I spent the morning talking to a skeptic. A friend and I answered question after question and presented layer upon layer of evidence. Eventually, he told us that no matter how strong the case was, he didn't think the eyewitness testimony about Jesus would lead him to the truth.
Read John 12:37-50
Isaiah walked into the Temple and it shook with the glory of God. Smoke snuffed out sight. He wailed, "I'm ruined!" In the presence of God's glory, he disowned his own glory. Seeing God, he volunteered to be sent by him: "Lord, here am I. Send me." The glory of God has returned to the Temple. Lazarus is walking around in the daylight, visible to the restored eyes of a formerly blind man. But Isaiah's prophetic heirs cannot see him. Instead of saying "Woe is me," they cursed Jesus. Some claim to believe. Jesus sifts their belief by the cost they pay. They saw what Isaiah did: their peers had blinded eyes and hardened hearts. If they told others what they saw in Jesus, they knew they'd be thrown out of the synagogue and lose their livelihoods. They traded the glory Isaiah saw for a cheap replica: the praise of their peers. In college, a friend told me they wished they could see what Isaiah saw. I agreed. Wouldn't that be awesome? We never realized we just needed to look at Jesus. We certainly didn't think about surrendering our lives to God's mission. We wanted the spectacle without the sacrifice. I often feared that maybe Jesus would send me to Siberia. Now, I think that was too innocent. Jesus didn't ruin Isaiah, and he doesn't plan to ruin us, either. He gave his life so that we could have his life, now and forever. He didn't intend to offer himself in vain. He isn't looking to judge us.
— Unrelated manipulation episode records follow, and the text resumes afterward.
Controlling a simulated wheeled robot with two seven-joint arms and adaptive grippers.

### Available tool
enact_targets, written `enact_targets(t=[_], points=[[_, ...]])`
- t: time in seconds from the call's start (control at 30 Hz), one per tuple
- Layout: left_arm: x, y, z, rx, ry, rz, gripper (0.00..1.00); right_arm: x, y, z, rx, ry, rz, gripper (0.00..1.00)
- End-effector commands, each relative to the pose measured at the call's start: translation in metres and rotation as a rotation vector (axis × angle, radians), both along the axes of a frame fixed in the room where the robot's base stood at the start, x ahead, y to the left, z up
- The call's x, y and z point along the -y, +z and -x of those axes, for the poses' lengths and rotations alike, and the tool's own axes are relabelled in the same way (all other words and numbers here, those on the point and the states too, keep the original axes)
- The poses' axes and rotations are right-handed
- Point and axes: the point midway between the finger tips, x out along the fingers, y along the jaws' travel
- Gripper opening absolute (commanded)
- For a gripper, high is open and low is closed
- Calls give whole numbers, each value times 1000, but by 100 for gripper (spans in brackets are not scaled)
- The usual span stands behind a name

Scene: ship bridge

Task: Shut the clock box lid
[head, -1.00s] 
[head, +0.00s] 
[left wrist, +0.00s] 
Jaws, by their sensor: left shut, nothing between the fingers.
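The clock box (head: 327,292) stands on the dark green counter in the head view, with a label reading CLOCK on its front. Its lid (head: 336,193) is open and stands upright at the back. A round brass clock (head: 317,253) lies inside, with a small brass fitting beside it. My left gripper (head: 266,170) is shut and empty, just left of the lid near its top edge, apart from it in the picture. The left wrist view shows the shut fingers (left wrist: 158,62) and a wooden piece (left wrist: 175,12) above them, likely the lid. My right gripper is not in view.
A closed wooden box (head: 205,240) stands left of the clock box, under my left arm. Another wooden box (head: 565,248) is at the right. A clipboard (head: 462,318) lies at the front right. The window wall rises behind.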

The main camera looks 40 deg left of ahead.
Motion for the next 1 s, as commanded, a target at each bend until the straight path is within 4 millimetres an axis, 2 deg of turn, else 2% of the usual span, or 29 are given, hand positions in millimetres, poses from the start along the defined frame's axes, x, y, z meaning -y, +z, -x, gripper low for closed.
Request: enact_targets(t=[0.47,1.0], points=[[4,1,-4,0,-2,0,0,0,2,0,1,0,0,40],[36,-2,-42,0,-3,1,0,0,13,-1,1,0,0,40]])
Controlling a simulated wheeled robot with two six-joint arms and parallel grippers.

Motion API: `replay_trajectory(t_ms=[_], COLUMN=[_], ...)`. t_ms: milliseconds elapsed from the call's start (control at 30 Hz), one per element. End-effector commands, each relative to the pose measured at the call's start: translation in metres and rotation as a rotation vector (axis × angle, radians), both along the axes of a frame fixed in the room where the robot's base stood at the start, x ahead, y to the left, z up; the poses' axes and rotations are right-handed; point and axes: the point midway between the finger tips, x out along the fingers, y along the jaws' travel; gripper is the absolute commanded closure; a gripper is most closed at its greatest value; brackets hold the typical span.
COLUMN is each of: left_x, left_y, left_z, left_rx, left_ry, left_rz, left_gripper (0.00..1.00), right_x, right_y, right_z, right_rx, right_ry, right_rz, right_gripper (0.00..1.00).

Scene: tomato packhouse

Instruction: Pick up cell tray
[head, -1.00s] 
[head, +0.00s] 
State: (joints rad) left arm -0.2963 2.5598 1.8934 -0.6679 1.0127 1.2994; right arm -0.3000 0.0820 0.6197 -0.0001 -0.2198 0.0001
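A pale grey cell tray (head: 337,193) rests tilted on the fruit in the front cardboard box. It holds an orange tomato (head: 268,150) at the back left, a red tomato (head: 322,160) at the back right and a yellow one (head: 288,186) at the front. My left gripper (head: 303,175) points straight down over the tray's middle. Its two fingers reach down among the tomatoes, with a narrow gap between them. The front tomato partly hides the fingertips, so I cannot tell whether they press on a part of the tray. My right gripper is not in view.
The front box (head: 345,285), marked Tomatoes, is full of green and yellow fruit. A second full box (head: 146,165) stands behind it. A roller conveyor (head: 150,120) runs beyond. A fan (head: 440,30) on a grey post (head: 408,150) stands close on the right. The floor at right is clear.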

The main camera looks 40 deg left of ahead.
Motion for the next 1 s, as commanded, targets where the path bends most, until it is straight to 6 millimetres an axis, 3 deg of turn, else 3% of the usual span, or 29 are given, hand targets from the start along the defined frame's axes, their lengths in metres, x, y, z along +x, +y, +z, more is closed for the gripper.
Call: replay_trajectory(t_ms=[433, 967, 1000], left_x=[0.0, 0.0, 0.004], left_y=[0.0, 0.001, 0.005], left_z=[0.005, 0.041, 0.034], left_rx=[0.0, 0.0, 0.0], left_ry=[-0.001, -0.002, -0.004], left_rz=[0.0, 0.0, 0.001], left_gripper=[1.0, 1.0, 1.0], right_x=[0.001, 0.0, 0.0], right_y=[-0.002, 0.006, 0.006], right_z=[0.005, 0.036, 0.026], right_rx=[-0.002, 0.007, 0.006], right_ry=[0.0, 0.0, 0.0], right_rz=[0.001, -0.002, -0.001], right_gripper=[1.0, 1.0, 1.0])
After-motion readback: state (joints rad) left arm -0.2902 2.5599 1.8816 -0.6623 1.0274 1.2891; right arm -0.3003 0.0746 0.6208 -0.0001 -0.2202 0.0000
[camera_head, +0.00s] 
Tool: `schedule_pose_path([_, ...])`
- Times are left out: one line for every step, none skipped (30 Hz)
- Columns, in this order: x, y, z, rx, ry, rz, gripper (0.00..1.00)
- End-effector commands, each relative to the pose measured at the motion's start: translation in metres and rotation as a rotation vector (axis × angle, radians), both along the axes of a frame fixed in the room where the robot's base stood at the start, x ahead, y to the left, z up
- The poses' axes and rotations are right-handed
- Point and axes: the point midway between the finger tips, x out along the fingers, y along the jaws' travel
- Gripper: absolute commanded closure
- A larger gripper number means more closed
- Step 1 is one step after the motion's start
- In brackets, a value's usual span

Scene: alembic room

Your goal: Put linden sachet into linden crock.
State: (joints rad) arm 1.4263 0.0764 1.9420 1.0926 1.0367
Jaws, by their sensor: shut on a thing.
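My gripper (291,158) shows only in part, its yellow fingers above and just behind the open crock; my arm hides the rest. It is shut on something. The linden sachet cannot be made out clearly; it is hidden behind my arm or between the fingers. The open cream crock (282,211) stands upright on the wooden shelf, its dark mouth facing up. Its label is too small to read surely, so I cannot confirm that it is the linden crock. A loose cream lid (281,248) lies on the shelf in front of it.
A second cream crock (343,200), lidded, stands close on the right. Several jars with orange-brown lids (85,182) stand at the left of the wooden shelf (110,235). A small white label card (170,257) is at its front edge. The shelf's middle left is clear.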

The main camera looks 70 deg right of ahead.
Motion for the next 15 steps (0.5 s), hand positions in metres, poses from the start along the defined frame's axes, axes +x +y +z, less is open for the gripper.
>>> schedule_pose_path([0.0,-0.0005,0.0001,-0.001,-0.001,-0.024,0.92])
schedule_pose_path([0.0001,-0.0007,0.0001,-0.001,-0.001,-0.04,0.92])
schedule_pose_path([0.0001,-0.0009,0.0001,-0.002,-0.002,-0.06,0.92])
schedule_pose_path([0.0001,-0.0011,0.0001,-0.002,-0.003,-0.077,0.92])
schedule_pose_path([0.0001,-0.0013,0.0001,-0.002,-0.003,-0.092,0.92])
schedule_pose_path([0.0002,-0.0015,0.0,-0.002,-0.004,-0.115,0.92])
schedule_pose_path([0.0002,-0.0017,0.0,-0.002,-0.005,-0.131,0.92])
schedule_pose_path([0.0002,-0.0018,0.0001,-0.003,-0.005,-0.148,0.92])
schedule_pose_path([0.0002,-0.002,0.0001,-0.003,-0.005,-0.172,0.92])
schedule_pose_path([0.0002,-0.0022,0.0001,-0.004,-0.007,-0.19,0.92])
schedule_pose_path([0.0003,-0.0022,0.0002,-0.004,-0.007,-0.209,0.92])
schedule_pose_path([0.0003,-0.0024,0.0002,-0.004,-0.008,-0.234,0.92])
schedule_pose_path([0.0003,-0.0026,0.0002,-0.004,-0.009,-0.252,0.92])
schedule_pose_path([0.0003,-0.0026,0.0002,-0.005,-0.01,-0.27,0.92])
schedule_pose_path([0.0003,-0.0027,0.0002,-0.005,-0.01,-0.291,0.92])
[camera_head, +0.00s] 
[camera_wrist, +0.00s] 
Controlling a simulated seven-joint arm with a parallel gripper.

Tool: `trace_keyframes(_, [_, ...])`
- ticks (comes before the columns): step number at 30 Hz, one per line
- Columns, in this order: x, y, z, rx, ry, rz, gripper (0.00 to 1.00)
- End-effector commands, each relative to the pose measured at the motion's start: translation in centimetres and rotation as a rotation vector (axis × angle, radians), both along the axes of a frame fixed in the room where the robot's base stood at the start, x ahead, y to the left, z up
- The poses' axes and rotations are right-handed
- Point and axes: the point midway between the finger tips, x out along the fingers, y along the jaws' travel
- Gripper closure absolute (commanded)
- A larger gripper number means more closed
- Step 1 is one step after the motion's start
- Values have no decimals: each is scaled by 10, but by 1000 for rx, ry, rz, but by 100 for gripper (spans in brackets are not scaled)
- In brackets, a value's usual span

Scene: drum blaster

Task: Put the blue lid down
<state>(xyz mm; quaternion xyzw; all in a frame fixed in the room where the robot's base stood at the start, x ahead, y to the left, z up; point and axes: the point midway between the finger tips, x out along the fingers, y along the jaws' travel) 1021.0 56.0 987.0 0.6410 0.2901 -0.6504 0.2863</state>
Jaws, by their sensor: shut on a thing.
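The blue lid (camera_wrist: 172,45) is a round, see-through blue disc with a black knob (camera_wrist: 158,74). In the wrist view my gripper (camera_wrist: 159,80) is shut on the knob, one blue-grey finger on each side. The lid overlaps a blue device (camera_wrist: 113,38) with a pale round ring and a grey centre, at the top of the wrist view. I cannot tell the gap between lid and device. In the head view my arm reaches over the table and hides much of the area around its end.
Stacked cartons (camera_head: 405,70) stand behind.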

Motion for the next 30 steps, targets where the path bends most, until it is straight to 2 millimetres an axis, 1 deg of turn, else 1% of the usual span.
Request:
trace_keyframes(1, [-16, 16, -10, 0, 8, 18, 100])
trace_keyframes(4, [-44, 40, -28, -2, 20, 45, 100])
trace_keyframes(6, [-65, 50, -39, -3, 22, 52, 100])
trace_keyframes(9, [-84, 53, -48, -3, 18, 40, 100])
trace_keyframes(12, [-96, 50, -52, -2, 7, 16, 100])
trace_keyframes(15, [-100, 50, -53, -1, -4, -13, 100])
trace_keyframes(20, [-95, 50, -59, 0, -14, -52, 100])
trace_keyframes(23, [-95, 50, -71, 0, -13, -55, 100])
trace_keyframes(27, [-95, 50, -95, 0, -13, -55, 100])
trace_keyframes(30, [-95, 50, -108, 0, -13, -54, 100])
Jesus is holding up a mirror: "I don't judge you, but do you judge me?" The judgment we make about Jesus will be what sentences us. Our unwillingness to believe can start with a mild indecision that seems reasonable. But unbelief sours quickly, and eventually we become unable to believe. After Isaiah made his confession of faith, the seraphim announced to Isaiah, "Your iniquity is removed and your sin is atoned for." Six hundred years later, Jesus makes the same offer to his contemporaries, and now, to us. It's his final words to the crowd. He won't speak to them again until he's lifted high on the cross: "Father, forgive them, for they know not what they do."
Isaiah saw God's glory and said, 'I'm ruined.' The leaders saw Jesus raise Lazarus and wanted him dead. What do you think made the difference?
Where do you avoid talking about Jesus to avoid paying a cost?
What would it take for you to say, "Here am I. Send me"?
Ask God and a friend to help you answer this question: "God, where are you sending me?"